**Your instructions**
Give the number of lines in the records below that include "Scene". Reply with that number alone.
_____
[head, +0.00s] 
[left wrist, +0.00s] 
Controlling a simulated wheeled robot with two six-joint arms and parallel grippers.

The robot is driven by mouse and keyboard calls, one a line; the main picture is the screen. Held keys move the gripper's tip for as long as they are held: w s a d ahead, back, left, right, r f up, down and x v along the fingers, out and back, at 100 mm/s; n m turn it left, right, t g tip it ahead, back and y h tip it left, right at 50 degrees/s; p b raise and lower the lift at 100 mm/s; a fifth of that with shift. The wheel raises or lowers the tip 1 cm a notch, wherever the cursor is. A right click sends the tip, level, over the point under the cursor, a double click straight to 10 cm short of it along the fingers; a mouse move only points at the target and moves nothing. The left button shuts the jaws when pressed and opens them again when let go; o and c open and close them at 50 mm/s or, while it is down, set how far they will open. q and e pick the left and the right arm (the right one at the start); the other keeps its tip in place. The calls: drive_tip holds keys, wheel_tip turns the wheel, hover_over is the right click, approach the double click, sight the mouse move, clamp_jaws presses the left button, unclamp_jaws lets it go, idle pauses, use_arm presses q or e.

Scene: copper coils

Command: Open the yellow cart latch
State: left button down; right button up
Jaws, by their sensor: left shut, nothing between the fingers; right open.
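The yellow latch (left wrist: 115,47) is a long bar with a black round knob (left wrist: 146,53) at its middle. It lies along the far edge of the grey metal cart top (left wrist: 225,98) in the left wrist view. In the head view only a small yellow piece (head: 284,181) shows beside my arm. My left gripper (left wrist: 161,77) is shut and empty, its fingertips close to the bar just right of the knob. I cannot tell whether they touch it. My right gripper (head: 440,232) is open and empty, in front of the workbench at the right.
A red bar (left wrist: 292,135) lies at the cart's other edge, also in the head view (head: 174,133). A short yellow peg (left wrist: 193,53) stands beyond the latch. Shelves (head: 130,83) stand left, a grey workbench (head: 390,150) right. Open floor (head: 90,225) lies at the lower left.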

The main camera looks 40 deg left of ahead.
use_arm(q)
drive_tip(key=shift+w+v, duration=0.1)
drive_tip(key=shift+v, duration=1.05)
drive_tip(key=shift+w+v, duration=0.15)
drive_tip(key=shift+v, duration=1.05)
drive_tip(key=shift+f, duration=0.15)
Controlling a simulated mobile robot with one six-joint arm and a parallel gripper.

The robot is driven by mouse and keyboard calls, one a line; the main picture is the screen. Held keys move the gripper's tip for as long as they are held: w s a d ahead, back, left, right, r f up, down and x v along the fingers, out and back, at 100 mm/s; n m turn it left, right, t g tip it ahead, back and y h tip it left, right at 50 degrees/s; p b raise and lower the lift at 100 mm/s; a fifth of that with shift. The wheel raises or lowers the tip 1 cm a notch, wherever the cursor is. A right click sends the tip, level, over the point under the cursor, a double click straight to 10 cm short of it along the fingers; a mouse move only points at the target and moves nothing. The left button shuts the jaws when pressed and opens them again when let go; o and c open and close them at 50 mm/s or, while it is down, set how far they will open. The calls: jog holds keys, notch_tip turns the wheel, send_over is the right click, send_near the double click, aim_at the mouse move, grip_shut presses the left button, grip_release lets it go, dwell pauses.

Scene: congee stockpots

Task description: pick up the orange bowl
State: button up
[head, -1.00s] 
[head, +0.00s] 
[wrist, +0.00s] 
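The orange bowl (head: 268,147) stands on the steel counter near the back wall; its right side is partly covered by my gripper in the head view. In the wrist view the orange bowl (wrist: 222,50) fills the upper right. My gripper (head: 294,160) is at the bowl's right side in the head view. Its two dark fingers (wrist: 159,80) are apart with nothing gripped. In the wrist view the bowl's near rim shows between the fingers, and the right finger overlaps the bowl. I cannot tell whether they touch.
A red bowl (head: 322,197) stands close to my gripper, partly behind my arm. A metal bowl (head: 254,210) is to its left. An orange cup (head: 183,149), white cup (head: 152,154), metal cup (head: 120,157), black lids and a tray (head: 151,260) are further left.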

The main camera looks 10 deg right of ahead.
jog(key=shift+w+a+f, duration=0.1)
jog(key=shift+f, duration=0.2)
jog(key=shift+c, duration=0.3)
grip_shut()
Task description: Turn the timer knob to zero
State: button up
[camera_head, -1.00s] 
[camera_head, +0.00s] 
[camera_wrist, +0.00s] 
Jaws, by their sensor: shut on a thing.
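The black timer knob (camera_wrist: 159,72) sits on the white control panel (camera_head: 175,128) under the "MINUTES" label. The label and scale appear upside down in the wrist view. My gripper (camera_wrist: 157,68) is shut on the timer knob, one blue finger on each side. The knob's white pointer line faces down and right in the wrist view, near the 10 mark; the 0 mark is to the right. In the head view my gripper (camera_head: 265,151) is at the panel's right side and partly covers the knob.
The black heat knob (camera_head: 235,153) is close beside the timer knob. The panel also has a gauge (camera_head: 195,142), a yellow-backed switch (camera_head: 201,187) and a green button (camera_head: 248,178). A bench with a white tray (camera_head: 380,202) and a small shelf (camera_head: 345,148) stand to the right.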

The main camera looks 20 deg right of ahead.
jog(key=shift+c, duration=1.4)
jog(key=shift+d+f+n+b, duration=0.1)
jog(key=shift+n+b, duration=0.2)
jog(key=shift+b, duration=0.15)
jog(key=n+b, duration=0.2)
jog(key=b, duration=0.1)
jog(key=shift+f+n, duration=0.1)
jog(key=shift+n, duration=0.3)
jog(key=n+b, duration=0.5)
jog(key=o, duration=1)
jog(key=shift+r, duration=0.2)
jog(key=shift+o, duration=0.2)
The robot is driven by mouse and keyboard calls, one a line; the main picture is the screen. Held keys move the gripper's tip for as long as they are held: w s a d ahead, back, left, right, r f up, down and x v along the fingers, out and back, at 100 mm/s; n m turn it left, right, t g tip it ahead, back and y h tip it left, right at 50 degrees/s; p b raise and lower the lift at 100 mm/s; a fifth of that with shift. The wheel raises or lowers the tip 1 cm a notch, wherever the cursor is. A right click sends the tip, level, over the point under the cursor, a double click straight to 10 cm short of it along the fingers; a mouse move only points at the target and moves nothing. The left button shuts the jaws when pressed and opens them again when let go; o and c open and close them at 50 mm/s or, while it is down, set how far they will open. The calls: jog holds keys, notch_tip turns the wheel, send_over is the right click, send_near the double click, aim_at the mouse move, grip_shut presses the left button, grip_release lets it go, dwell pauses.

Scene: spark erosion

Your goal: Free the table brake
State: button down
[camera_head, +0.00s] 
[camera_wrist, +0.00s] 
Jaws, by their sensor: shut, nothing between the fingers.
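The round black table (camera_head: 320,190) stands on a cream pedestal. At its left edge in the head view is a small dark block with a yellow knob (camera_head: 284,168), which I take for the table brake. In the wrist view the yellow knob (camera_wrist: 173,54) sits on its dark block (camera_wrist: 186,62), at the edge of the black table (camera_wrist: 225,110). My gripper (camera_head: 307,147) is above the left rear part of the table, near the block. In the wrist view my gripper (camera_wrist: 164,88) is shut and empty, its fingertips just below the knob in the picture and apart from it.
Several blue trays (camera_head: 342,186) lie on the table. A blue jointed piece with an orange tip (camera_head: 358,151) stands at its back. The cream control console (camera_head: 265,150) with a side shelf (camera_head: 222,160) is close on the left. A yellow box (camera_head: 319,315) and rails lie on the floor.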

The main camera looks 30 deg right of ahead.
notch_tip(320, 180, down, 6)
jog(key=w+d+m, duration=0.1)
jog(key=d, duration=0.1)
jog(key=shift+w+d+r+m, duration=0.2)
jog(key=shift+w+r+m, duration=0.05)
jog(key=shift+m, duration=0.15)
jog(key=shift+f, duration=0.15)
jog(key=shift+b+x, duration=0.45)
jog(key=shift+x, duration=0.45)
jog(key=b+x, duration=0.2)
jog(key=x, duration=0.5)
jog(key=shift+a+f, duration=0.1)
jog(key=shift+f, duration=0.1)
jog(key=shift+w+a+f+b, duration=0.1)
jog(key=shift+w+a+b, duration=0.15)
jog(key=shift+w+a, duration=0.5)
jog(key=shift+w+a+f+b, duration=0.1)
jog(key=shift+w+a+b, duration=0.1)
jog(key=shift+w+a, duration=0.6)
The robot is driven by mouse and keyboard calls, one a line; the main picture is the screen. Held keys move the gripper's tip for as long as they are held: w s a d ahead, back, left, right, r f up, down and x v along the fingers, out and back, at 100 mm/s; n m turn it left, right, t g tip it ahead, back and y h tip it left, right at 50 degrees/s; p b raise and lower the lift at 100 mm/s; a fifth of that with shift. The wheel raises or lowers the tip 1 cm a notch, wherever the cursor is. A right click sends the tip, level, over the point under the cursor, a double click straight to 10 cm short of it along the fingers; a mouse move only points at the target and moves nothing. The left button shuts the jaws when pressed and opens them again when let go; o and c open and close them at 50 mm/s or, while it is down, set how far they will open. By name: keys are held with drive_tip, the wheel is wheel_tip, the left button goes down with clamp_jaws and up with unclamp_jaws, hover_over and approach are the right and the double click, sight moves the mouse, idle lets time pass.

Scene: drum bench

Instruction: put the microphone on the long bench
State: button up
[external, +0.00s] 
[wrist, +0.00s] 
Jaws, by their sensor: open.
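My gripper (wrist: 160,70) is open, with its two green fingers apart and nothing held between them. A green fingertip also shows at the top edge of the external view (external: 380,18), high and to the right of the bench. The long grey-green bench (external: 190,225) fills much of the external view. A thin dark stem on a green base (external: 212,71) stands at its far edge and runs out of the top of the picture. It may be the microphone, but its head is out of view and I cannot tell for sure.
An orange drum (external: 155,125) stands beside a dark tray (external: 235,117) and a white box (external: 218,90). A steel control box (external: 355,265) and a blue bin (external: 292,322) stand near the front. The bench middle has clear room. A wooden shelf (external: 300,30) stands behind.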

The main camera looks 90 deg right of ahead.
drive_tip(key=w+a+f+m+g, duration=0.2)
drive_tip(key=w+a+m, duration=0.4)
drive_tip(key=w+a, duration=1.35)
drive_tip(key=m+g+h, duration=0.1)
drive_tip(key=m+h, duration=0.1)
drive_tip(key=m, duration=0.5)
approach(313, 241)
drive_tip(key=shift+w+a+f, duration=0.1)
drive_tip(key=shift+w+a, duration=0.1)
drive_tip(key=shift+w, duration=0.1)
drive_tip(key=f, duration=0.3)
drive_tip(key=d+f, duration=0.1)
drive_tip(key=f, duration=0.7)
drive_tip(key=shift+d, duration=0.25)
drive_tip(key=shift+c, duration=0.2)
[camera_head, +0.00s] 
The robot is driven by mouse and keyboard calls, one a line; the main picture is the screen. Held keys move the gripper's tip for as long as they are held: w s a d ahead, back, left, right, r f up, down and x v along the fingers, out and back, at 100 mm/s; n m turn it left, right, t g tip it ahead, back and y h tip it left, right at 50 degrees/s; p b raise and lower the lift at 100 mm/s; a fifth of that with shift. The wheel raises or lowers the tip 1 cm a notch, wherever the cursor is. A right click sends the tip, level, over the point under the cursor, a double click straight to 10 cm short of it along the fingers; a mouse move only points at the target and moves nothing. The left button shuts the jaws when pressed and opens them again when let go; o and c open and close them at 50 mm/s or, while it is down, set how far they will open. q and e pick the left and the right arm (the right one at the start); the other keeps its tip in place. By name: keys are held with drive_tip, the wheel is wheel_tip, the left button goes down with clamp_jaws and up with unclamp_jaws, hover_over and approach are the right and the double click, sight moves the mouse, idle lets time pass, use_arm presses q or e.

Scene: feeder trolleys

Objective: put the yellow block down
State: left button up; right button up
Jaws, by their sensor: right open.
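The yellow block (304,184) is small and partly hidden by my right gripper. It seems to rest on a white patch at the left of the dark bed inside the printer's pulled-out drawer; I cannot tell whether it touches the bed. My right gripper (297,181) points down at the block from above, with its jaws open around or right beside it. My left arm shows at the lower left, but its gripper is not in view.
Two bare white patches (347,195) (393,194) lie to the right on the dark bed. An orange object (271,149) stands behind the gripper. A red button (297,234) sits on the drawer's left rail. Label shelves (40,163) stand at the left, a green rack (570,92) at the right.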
_____
**Exercise result**
5